Datasets and Record Sizes

You can have multiple datasets within a zpool, and more importantly, you can assign each dataset a specific record size. ZFS stores data in records, and the default record size at zpool creation is 128 KiB. This record size is the maximum size for a given record, and records may still be smaller. In general, you can improve your server's performance by setting a dataset's record size in line with that dataset's typical workload.

If you want to keep it simple, an untuned default of 128 KiB for all datasets may work fine. Still, you can gain additional performance by adjusting the record size of media folders to 1 MiB and datasets containing SQL databases to 16 KiB. You can read more about the trade-offs associated with ZFS record sizes here.
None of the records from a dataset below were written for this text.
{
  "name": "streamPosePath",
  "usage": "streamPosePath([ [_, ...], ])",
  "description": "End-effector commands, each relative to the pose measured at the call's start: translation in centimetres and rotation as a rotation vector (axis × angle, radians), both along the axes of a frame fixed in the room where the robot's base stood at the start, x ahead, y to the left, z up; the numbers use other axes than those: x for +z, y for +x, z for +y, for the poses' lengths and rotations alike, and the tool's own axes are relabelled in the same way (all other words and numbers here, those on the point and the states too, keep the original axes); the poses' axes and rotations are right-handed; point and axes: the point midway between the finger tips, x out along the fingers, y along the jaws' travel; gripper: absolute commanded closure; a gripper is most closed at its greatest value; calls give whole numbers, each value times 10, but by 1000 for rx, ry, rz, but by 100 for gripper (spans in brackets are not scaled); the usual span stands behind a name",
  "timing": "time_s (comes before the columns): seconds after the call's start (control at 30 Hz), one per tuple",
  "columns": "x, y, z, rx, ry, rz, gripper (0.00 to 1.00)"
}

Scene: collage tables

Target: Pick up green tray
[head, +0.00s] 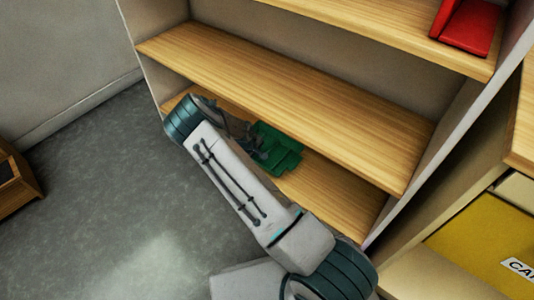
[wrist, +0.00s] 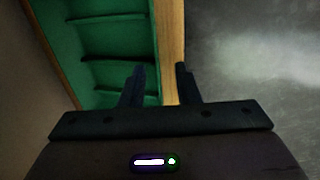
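The green tray (head: 277,149) lies on the lowest wooden shelf in the head view, partly hidden behind my arm. In the wrist view the green tray (wrist: 100,45) fills the upper left, with raised ridges or dividers across it. My gripper (wrist: 160,72) shows two dark fingers set apart. The left finger overlaps the tray's right part in the picture, and the right finger lies past the shelf's front edge over the floor. Whether either finger touches the tray I cannot tell. In the head view my gripper (head: 254,138) is beside the tray, mostly hidden by my arm.
The lowest shelf (head: 335,188) is bare to the right of the tray. The middle shelf (head: 290,95) is empty and hangs above it. A red object (head: 468,28) sits on the upper shelf. A yellow panel (head: 485,250) is at the lower right. Open grey floor (head: 80,210) lies left.

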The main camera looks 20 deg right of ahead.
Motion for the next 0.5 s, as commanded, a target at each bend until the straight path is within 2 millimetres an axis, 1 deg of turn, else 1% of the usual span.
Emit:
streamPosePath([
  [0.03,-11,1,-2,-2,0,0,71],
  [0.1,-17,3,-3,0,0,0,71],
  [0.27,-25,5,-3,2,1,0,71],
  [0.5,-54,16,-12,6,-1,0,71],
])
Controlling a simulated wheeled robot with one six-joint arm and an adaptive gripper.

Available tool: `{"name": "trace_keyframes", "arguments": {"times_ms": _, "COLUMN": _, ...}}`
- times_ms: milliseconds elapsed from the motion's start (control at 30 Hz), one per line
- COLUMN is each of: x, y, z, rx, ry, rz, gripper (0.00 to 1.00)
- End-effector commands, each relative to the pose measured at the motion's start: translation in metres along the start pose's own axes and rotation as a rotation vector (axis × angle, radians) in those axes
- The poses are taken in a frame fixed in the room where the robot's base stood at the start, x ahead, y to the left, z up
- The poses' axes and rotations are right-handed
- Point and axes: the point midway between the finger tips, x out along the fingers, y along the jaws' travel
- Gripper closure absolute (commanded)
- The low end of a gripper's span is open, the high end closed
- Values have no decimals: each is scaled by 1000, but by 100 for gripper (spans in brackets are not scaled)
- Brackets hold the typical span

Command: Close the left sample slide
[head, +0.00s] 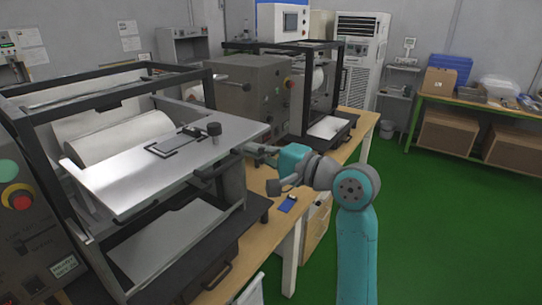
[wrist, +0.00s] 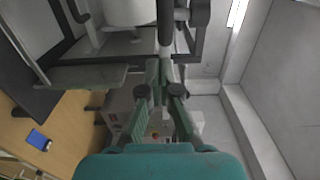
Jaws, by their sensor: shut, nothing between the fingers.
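The left sample slide (head: 115,180) is a flat grey plate with a black knob (head: 214,129) and a small black frame on top. It sticks out of the front of the left black-framed machine (head: 108,95), under a white roll. My gripper (head: 240,150) is shut and empty at the slide's outer right end. Whether the fingertips touch the slide is unclear. In the wrist view my gripper (wrist: 165,68) has its fingers together, pointing towards dark bars and the machine.
A second similar machine (head: 320,80) stands behind on the same wooden bench (head: 262,205). A small blue item (head: 288,204) lies on the bench below my gripper. The green floor to the right is open. A green-framed table (head: 470,105) with boxes stands at the back right.

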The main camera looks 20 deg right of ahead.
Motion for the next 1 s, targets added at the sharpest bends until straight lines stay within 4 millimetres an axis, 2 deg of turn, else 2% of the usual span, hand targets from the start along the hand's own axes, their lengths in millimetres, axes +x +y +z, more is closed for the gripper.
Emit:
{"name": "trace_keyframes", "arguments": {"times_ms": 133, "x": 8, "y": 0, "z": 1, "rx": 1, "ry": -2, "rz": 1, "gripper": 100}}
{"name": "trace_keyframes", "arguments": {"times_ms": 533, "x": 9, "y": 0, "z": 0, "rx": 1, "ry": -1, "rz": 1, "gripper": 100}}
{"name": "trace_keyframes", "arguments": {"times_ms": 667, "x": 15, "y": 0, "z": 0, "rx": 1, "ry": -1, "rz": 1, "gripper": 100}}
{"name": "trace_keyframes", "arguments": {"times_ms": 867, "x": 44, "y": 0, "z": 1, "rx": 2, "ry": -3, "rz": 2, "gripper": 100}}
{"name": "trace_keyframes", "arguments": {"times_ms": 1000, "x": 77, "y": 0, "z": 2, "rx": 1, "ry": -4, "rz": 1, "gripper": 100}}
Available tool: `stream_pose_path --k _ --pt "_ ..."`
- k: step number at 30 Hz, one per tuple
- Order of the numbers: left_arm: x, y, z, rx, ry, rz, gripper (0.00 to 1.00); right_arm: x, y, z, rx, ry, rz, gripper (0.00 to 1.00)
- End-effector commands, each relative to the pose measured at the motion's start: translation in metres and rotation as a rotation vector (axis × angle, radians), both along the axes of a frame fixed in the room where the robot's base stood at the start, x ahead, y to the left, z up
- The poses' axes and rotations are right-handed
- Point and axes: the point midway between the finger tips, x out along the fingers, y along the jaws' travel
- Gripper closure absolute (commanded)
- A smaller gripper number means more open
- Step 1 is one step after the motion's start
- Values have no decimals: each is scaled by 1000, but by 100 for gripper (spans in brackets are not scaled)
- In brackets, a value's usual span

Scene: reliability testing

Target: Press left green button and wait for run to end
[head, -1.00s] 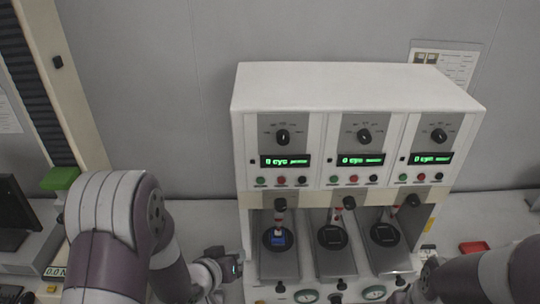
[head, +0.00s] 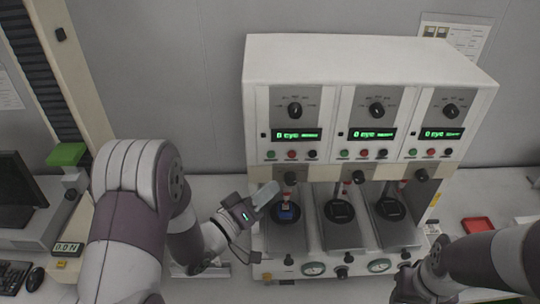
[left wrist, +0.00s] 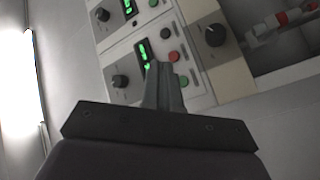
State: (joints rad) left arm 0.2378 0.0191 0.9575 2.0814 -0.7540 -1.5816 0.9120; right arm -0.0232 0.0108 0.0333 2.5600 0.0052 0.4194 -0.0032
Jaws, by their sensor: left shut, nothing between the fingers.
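The white test machine (head: 350,66) has three stations side by side, each with a dial, a green display and a row of buttons. The left green button (head: 270,155) is the leftmost in the left station's row. The left display (head: 296,135) is lit and seems to read 0 cyc. My left gripper (head: 268,192) is shut and empty, below the left button row and apart from it in the head view. In the left wrist view its fingers (left wrist: 163,85) point up at the panel. My right gripper (head: 402,285) is at the lower right, its fingers unclear.
A blue sample (head: 287,213) sits in the left station's bay. Black knobs (head: 290,178) stick out below the button rows. A red tray (head: 477,225) lies to the right. A column with a green block (head: 66,154) stands at left.

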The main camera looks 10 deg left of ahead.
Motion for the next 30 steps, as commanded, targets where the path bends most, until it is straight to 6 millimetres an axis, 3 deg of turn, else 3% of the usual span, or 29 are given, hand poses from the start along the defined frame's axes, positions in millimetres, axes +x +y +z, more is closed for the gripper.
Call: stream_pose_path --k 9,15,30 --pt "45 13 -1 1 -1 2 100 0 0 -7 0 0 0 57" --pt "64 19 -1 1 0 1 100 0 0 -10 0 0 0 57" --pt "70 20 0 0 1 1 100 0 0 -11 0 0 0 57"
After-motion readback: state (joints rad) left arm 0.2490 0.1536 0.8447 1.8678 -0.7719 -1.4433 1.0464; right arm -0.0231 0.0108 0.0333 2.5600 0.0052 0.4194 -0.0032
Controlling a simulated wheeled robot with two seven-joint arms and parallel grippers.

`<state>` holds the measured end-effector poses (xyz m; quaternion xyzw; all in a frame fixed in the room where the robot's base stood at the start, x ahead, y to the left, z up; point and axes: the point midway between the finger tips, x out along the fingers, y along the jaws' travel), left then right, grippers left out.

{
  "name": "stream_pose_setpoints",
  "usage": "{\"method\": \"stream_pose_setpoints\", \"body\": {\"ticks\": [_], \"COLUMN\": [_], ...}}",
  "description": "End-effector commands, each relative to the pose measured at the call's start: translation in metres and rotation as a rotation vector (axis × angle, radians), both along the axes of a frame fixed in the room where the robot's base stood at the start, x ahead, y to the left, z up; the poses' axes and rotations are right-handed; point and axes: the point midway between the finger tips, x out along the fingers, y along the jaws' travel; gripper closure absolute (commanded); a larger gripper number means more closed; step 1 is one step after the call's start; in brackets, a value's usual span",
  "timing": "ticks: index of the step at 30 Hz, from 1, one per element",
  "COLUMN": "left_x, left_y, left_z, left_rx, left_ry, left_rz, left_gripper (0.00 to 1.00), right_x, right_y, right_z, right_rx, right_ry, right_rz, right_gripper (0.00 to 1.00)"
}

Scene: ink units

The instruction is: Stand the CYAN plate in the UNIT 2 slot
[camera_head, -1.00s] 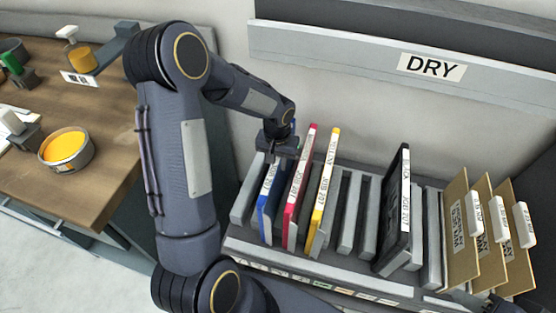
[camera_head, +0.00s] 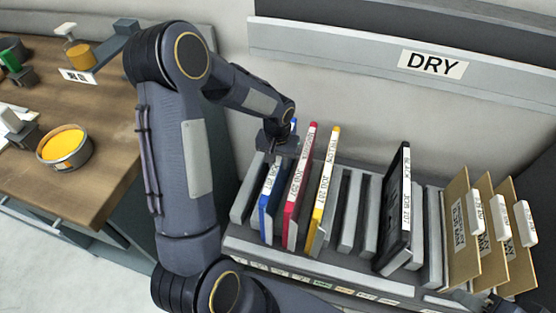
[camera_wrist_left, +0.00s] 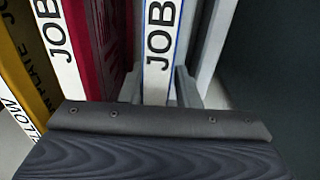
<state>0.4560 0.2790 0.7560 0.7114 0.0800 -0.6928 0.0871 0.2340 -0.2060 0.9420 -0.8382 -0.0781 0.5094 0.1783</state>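The cyan plate (camera_head: 268,195), which looks blue with a white labelled edge, stands upright in the rack, leftmost of the coloured plates. My left gripper (camera_head: 283,147) is at the plate's upper part and hides some of it. In the left wrist view the plate's white "JOB" edge (camera_wrist_left: 160,55) runs between two grey pieces that look like the fingers, close on both sides. Whether they press on it I cannot tell. Slot unit labels are too small to read. A dark part at the bottom right corner may be my right gripper (camera_head: 495,304); its fingers do not show clearly.
Magenta (camera_head: 300,190), yellow (camera_head: 325,190) and black (camera_head: 398,210) plates stand in the same rack (camera_head: 340,272). Empty slots lie between yellow and black. Brown folders (camera_head: 460,235) stand at the right. A DRY-labelled ledge (camera_head: 330,48) is above. A wooden bench (camera_head: 110,150) holds an ink tin (camera_head: 64,148).

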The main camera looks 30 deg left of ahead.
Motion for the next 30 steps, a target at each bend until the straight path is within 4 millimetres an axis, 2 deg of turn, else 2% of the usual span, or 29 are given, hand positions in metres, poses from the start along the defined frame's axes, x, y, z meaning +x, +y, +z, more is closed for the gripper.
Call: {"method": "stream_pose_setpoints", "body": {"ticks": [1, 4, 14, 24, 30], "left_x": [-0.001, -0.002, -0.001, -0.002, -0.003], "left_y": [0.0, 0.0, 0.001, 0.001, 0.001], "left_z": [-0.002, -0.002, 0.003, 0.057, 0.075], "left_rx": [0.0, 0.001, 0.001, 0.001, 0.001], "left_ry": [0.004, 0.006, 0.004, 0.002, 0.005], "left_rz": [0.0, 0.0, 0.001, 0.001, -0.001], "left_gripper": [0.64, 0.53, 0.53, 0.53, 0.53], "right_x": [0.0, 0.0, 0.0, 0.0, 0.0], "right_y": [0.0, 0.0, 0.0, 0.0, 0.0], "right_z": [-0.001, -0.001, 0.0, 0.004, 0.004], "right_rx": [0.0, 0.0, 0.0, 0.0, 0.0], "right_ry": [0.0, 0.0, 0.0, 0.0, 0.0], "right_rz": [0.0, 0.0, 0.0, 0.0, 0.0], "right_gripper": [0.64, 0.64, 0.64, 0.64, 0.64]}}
Some real-world tests indicate that 16 KiB record sizes for SQL databases noticeably improve performance.

Additionally, you can consider setting 'special_small_blocks' for certain datasets to store small blocks in the special vdev. For example, if your record size is 1 MiB, ZFS will split any file larger than 1 MiB into pieces, with the last bit likely smaller than 1 MiB. You want to use this setting to allow low-latency access to files smaller than some size, but you will inevitably end up storing some of the smaller tail blocks of larger files in your special vdev as well.

Snapshots and Replication

Snapshots and their easy replication to onsite or offsite "backups" is one of the most powerful features of ZFS. To automate your snapshots and replications, you will want to get cron jobs set up for sanoid and syncoid, where sanoid automates the snapshots your system takes, and the syncoid automates the replication of your datasets to other drives. See more about the installation and configuration of these tools here.

Final Words

You will inevitably run into issues you need to troubleshoot as you toy around with Ubuntu and ZFS. I recommend searching the archives of r/zfs or posting detailed descriptions of your problems on the subreddit if you get stuck. The community may not seem that active, but I've been able to find solutions to nearly all of my problems in their archives. Good luck!